I won’t link them here but you can look for wholetrees dot com

Chronos - that is an excellent question and took me back to college days of solid mechanics 101. I did some reading and indeed your intuition is correct.

There is Tension Wood and Compression wood and the general term for this is Reaction wood. There are more botanical details and you can read them here : Reaction wood - Wikipedia

Also this got me curious about wind resistance since a lot of structural design governing case turns out to be wind loads. So it seems trees grow different woods for wind resistance too :

“ Cross-sections of tree stems exposed to wind from one direction often are elliptical because more cambial activity occurs on the leeward side. In fact, secondary growth may cease completely on the windward side of the trunk and increase on the leeward side. An extreme illustration is a section of trunk taken from a Monterey cypress that grew on Cypress Point, just north of Carmel Bay in California. It was 74 inches in the diameter that grew parallel to the prevailing wind, but was only 9 inches in the opposite diameter. Only 50 growth rings were formed on the windward side of the section, but the leeward side had 304 rings.”

From : windaffectstrees

Analysis of the structural efficiency of trees

Page 186 goes into some detail about horizontal branches handling the stress loads along with an interesting cross section image of a branch., Shortly after it discusses the reinforcement of the joints where branches connect to the main trunk and each other. Those joints are extremely strong with long dense grain that bifurcates to provide strength both above and below the branch.

AM77494 has it. It’s reaction wood. Reaction wood that grows in the trunk can produce very interesting grain when sawn through and through. Nakashima loved using it for his tables.

But trying to use the branches would be an exercise in frustration as the wood warps every which way. Shipbuilders did use hakmatack knees for naturally formed braces. They form where the roots take off, I think. Not sure if that is reaction wood.


These are referred to as grown (as opposed to laminated, “sawn” , or steam bent from straight grained wood) frames or knees. Frames comprise the “ribs” of the ship’s hull. Knees are right(ish) angle brackets that generally go between horizontal (deck or cabin roof beams) and vertical (bulkhead or frame) members. Grown knees were/are fairly common, as only one bend is needed, and most trees have several roots (as mixdenny mentioned) that will provide the right approximate shape. One piece grown frames are fairly rare, as the frames generally needed an S-shaped curve. Even where curved grain was used for frames, it was usually in several pieces, with the splices covered by a sister piece, itself spliced in different places. (double-sawn frames)

The Vikings used the joints where large limbs attached to the trunk in shipbuilding to form ribs with attached cross braces. These were so valuable that they would climb the trees and cut these joints out so they wouldn’t be damaged when the tree was felled.

Modern Primitive woodworkers use the limbs in various ways and I’m sure the Shakers artisans took advantage of the properties of the branch wood.

So according to that Wiki site, gymnosperm reaction wood is the compressive wood at the bottom of the limb.

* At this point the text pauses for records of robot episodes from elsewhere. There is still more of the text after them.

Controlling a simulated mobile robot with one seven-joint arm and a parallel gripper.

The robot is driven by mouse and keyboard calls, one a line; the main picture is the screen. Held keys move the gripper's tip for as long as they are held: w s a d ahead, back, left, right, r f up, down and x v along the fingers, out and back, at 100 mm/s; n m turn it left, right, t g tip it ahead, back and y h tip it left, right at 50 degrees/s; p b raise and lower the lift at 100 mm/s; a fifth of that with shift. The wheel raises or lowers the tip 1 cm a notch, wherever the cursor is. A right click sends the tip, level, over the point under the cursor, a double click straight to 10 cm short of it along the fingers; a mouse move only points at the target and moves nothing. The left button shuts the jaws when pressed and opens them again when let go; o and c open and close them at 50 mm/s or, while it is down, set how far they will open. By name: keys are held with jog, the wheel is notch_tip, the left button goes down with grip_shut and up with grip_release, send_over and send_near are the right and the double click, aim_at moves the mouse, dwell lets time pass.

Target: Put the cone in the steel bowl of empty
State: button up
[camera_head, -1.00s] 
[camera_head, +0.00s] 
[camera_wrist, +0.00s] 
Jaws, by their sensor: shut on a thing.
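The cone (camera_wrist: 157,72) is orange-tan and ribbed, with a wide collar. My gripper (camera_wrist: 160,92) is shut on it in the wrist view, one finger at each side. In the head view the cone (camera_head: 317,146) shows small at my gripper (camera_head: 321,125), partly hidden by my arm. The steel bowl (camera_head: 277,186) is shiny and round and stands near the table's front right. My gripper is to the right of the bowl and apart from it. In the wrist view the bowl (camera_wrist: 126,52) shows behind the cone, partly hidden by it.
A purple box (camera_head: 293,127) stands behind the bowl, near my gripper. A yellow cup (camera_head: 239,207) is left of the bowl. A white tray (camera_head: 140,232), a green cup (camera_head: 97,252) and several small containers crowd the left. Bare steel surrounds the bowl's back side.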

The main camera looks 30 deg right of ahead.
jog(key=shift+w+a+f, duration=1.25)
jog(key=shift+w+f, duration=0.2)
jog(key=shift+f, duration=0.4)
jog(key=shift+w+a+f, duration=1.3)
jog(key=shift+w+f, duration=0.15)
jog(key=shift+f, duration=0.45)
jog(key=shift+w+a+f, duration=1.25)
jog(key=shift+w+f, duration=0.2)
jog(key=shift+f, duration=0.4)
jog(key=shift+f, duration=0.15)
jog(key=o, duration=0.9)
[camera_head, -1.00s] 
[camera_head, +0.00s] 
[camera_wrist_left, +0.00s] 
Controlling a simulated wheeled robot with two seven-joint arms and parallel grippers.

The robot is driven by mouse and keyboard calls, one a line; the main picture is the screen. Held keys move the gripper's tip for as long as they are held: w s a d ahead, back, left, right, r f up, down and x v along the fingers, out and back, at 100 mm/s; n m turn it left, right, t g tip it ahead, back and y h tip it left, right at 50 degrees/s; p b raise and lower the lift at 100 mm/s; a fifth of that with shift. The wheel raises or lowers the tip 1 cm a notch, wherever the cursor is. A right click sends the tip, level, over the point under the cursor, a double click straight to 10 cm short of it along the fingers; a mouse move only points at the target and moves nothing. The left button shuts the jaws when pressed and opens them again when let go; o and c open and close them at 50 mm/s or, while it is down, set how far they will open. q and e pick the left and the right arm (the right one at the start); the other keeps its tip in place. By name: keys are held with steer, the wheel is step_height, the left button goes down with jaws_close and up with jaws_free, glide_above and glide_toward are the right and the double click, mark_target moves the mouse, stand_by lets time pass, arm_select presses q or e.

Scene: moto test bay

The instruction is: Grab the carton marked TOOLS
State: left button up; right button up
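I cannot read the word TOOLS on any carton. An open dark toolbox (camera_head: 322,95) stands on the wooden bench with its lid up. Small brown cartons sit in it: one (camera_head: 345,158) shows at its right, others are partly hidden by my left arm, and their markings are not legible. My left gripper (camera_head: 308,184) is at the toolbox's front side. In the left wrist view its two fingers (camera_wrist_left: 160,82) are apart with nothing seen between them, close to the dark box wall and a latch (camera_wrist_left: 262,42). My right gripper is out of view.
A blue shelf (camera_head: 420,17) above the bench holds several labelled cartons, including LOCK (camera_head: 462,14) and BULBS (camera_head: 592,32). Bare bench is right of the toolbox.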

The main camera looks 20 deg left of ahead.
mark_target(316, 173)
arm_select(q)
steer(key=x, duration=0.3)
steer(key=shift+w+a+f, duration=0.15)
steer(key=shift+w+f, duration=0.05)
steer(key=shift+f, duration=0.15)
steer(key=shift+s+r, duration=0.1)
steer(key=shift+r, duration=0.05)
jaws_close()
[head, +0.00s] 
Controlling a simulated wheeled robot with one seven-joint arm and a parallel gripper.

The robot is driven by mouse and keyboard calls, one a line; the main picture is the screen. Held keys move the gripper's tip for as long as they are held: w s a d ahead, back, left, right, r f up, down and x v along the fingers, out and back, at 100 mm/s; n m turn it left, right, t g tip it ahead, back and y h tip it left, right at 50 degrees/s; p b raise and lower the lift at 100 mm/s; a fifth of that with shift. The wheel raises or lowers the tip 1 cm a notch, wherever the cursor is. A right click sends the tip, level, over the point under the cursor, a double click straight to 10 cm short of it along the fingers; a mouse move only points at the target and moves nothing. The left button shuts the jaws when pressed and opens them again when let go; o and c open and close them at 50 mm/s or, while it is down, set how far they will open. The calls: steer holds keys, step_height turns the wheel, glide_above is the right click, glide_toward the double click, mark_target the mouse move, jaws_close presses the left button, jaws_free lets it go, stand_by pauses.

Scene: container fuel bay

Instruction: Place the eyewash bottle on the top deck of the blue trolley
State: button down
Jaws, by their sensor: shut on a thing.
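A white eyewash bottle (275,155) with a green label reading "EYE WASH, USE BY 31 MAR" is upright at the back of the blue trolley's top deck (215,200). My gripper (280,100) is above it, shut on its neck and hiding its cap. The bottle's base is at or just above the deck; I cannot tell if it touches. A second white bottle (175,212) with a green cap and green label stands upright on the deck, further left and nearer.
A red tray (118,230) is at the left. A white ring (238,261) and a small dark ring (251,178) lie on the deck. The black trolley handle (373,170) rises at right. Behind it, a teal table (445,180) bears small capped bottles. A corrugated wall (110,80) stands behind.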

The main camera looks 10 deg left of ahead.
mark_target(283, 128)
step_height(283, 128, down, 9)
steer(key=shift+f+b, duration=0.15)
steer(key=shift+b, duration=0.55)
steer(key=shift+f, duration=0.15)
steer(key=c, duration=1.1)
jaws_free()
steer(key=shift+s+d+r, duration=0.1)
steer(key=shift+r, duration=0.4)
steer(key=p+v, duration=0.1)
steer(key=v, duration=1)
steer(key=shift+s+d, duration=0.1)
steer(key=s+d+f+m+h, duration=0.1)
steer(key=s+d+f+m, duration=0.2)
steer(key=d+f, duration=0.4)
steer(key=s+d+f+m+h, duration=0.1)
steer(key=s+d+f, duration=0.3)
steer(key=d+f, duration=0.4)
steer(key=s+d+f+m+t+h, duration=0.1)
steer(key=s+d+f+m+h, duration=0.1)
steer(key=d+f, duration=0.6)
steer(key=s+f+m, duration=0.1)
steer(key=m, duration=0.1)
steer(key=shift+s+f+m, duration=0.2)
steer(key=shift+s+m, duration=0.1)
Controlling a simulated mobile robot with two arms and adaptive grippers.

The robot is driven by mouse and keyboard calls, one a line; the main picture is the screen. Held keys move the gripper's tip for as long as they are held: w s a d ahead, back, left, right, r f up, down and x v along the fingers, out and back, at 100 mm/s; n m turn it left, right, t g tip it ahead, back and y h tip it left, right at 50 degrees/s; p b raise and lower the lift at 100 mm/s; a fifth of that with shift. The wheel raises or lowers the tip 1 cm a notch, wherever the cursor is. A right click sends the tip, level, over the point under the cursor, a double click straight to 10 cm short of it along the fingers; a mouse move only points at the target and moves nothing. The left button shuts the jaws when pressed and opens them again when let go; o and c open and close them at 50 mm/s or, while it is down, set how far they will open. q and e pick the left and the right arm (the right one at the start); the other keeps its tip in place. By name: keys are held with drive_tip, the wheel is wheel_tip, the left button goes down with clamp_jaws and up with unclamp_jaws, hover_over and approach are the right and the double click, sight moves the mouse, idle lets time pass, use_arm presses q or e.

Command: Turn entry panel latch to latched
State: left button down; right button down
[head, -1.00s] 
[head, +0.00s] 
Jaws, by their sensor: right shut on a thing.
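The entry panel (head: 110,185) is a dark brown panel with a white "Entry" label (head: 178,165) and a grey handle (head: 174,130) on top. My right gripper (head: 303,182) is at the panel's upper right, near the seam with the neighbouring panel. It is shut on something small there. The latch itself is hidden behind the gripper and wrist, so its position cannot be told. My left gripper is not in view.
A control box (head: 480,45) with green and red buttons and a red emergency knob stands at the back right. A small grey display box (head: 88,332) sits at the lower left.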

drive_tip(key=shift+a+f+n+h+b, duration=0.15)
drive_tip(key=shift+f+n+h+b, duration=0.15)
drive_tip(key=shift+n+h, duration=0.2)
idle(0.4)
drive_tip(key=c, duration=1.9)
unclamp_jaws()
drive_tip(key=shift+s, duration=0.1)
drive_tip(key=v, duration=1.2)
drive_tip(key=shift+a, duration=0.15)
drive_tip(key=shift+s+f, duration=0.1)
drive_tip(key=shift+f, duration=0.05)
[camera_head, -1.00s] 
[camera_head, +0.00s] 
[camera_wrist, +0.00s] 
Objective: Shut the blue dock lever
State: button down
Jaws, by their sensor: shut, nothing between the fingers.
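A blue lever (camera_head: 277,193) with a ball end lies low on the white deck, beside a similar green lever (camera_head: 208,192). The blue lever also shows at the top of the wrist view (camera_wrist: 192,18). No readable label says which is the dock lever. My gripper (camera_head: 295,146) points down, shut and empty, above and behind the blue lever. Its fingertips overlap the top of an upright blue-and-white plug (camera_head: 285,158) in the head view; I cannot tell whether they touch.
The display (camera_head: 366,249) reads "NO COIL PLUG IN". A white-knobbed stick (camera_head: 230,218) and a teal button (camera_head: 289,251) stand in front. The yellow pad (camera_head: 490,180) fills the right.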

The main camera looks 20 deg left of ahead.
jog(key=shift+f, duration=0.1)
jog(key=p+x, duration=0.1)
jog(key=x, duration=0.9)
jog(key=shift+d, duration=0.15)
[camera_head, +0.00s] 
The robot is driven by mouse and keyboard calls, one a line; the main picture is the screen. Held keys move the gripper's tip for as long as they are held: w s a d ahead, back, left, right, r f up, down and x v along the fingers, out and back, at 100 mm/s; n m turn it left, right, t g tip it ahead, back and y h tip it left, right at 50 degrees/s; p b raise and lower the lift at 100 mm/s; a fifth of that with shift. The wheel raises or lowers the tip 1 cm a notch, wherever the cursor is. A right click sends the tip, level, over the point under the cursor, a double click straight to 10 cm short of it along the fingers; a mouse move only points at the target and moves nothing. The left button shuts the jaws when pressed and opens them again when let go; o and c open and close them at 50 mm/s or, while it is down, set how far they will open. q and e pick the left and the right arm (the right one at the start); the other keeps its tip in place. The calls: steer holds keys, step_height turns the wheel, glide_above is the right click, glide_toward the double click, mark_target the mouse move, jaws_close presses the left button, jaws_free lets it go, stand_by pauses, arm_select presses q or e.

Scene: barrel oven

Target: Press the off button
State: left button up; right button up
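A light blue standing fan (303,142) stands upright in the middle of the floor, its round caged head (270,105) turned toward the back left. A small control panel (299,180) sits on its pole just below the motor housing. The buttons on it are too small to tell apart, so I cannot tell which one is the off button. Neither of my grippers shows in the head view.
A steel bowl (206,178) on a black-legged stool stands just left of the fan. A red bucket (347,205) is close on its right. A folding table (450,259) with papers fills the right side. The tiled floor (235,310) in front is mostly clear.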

But a straight vertical trunk is also in compression. How is the bottom-of-the-limb wood different from trunk wood?

Reaction wood is a catch-all, as hard woods and soft woods react differently. Hardwood species generally create tension wood on the side under tension (top of branch). Conifers generally create compression wood on the side being compressed (bottom of branch). Compression wood is a lot denser (50%) with more lignin, and less cellulose. Tension wood has less lignin and more cellulose. In the lumber market it’s usually considered a bad thing as it can cause warping when drying.

Are you talking “normal” wood under “normal” compression or, for example, pistol butt trees on unstable slopes? From what I remember, in a normal cell, the cell walls, lignin and microfibrils layers line up and the cell grows fairly uniform. In compression wood the increase in lignin pushes the microfibrils off axis and the cell tends to grow more longitudinally. This creates a larger growth ring on that side and props up that side of the tree.

Chronos, we actively seek out compression wood in bow building. Not easy to find branches straight enough but they are valued when we can. Some species of pine which is not considered bow wood will make very decent bows from straight horizontal branches, more lignin is deposited and it becomes denser and heavier.